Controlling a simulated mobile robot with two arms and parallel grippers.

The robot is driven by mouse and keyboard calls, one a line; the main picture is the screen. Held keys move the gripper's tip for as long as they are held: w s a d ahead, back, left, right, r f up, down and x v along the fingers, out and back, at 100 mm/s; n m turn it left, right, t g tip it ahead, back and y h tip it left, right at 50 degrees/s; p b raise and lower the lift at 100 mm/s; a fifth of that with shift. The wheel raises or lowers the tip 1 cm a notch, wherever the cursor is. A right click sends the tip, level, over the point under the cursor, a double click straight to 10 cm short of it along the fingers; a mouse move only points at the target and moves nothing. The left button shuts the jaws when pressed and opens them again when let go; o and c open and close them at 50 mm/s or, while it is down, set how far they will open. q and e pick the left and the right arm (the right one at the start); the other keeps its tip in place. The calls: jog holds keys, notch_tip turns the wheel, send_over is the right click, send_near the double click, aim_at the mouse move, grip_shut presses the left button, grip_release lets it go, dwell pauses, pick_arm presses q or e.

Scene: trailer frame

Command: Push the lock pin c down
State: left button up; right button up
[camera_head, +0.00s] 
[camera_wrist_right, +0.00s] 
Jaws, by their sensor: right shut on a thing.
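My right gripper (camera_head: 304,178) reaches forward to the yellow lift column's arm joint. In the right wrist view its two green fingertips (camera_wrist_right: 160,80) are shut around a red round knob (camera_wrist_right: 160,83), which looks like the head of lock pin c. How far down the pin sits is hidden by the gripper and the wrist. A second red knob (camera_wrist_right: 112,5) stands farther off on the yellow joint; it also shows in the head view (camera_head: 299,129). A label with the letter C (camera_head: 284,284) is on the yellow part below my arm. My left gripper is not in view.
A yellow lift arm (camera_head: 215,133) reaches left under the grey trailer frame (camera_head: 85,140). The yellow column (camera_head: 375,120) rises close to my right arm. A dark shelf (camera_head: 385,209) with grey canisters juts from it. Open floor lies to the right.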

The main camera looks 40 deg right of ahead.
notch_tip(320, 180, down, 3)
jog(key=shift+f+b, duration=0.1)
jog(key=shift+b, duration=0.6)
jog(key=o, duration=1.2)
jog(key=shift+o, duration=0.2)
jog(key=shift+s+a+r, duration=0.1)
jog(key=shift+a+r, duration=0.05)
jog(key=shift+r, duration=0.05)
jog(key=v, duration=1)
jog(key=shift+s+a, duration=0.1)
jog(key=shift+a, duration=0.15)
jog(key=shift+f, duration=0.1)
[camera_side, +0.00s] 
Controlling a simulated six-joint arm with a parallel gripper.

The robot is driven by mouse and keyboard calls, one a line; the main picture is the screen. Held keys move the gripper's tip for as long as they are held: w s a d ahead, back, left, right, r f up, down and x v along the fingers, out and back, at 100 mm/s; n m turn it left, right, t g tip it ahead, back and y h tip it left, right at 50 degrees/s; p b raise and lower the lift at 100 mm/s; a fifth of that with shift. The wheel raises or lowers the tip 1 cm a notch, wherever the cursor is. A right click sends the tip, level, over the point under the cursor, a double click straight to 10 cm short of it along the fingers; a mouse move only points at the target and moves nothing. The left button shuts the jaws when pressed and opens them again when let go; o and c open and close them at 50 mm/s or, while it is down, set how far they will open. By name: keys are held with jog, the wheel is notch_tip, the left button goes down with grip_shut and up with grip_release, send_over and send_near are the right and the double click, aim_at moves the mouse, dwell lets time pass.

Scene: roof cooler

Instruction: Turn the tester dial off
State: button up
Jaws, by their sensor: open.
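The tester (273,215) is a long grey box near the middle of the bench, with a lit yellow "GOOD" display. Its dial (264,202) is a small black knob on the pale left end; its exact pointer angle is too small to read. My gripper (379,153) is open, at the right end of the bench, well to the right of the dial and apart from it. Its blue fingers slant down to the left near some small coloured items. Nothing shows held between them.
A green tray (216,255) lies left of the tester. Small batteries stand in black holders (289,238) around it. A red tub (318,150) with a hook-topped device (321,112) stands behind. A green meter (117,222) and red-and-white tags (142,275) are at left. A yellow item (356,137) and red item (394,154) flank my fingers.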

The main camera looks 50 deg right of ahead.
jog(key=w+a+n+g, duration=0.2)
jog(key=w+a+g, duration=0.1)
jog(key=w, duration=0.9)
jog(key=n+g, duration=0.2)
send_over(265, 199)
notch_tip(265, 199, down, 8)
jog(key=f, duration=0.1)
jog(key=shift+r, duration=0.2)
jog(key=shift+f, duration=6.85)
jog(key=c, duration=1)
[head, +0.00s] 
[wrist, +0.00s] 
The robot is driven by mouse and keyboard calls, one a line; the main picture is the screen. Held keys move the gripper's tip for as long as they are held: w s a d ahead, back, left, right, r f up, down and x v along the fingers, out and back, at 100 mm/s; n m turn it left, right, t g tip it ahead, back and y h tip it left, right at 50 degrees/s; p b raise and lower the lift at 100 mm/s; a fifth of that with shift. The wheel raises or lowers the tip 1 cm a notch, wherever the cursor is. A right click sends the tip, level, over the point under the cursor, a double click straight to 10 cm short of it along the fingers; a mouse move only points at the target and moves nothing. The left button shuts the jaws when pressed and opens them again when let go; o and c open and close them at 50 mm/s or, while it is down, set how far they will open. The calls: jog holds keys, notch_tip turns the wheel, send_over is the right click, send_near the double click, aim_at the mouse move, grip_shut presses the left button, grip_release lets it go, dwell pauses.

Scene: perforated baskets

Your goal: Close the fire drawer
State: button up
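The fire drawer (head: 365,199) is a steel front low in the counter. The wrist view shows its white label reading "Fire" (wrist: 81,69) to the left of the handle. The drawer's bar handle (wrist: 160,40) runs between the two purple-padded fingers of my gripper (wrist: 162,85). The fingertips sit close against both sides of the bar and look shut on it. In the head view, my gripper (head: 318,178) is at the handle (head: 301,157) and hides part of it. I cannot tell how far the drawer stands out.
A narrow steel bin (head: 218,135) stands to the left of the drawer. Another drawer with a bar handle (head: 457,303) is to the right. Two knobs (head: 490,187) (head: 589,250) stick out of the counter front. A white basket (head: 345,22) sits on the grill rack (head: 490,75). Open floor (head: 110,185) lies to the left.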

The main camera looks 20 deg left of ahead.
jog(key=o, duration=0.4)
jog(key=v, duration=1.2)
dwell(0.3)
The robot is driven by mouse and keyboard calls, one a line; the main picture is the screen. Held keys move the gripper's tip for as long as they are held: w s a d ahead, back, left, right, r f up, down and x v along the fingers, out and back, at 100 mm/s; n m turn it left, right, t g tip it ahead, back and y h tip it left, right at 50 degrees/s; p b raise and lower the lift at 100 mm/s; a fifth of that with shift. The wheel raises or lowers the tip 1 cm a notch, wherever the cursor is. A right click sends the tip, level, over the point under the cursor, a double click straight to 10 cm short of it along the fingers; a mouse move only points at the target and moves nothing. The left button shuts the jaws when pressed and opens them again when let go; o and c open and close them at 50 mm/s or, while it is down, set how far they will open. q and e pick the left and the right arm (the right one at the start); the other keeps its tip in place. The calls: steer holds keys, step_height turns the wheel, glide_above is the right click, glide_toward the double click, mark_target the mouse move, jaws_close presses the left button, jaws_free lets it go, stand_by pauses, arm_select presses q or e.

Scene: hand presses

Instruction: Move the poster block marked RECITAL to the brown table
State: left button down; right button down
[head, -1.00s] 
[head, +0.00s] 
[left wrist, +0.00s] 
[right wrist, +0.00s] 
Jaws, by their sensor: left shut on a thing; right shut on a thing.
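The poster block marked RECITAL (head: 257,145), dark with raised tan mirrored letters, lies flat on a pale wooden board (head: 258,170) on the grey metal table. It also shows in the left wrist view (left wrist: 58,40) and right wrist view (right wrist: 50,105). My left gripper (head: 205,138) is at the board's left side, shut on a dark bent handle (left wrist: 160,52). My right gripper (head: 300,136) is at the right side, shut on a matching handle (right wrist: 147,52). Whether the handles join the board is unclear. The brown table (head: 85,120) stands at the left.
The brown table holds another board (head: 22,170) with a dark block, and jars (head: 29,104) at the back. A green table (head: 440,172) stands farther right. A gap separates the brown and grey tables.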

> [Requirement]:
Using the entries above, extract exactly the span from the line with "Command: Push the lock pin c down" to the line with "[camera_wrist_right, +0.00s]", both lines included; leave out everything else.

> [Complete output]:
Command: Push the lock pin c down
State: left button up; right button up
[camera_head, +0.00s] 
[camera_wrist_right, +0.00s] 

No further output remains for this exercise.